Exercise objective:
Leave the pictures out. Retype exactly the lines below from the one containing "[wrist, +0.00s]" through the one containing "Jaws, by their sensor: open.", and no others.

Supplied records:
^^^^^^^^^^^^^^^^
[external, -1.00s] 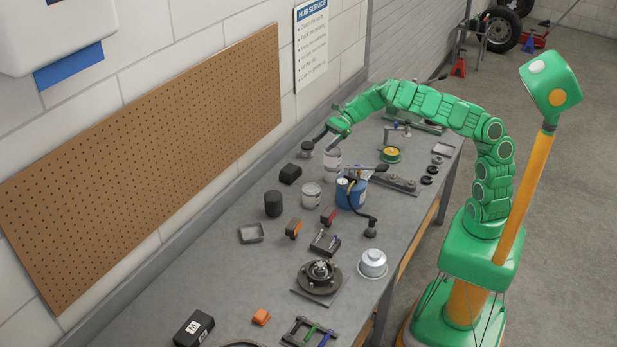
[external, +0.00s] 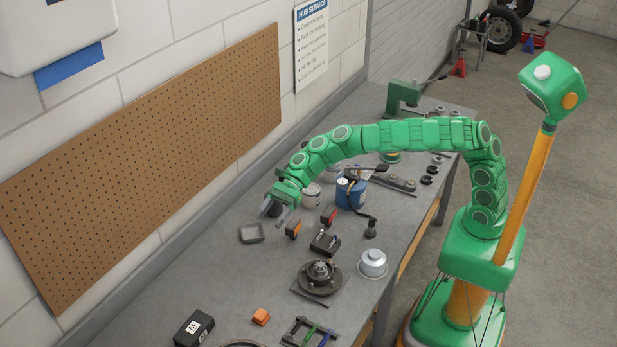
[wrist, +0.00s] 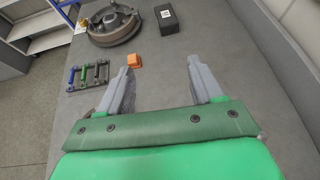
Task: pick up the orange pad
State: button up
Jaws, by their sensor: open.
^^^^^^^^^^^^^^^^
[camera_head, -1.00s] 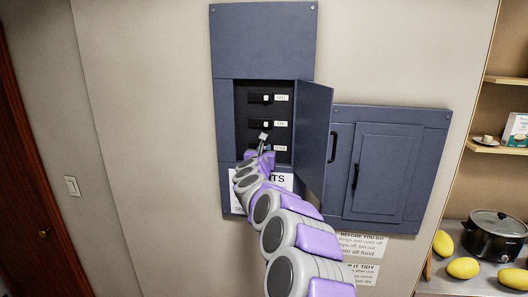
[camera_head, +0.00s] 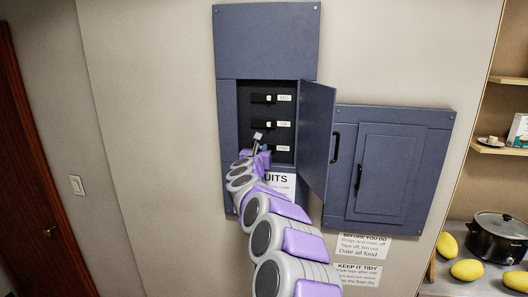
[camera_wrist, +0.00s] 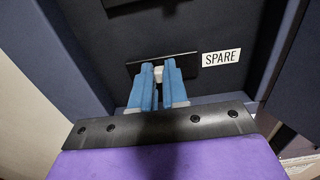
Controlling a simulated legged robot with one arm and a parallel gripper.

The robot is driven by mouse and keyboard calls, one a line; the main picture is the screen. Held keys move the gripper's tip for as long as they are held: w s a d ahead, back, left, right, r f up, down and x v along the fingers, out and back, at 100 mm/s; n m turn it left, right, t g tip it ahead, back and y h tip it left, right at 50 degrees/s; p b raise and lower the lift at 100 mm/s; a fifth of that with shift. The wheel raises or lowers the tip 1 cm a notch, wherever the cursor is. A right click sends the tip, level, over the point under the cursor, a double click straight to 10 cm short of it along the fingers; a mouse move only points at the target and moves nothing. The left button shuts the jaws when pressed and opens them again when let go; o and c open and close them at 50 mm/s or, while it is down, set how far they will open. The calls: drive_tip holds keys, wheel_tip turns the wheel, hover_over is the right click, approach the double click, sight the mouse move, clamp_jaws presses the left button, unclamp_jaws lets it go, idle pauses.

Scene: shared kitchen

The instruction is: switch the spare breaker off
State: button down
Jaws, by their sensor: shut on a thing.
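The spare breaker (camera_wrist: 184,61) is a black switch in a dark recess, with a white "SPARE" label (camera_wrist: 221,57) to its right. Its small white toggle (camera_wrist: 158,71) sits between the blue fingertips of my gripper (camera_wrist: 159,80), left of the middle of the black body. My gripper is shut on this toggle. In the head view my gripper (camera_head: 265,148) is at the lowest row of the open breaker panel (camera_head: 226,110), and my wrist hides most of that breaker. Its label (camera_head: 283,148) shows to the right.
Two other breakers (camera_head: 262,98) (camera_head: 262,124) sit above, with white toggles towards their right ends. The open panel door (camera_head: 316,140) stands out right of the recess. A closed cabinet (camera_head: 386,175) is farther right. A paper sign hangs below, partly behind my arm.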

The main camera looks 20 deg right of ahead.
^^^^^^^^^^^^^^^^
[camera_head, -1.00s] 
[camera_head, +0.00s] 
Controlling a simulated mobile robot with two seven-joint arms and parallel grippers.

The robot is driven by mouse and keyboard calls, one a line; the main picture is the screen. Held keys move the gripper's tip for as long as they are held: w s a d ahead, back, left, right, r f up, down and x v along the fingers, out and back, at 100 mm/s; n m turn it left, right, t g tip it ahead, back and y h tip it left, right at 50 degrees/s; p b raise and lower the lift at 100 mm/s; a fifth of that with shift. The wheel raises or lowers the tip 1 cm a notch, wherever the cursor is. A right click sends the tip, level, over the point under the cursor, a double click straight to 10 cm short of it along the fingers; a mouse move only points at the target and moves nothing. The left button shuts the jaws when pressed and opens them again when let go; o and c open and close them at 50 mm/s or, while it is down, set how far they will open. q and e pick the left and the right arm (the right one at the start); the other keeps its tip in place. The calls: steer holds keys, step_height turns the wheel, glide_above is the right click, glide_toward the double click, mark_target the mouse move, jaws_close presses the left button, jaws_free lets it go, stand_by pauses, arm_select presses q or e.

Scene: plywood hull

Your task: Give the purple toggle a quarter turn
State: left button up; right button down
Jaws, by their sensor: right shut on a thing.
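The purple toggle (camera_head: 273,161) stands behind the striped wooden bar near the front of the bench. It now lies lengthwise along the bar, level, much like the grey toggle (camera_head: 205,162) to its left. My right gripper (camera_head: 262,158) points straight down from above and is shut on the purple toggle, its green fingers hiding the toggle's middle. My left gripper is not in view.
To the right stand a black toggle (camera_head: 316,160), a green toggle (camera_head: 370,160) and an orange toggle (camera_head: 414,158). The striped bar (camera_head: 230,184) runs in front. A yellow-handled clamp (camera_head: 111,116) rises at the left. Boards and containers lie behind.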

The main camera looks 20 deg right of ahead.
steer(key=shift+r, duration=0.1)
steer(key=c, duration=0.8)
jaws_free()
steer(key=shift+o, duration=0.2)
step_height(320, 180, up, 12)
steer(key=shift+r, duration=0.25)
^^^^^^^^^^^^^^^^
Output of the exercise:
[wrist, +0.00s] 
Task: pick up the orange pad
State: button up
Jaws, by their sensor: open.

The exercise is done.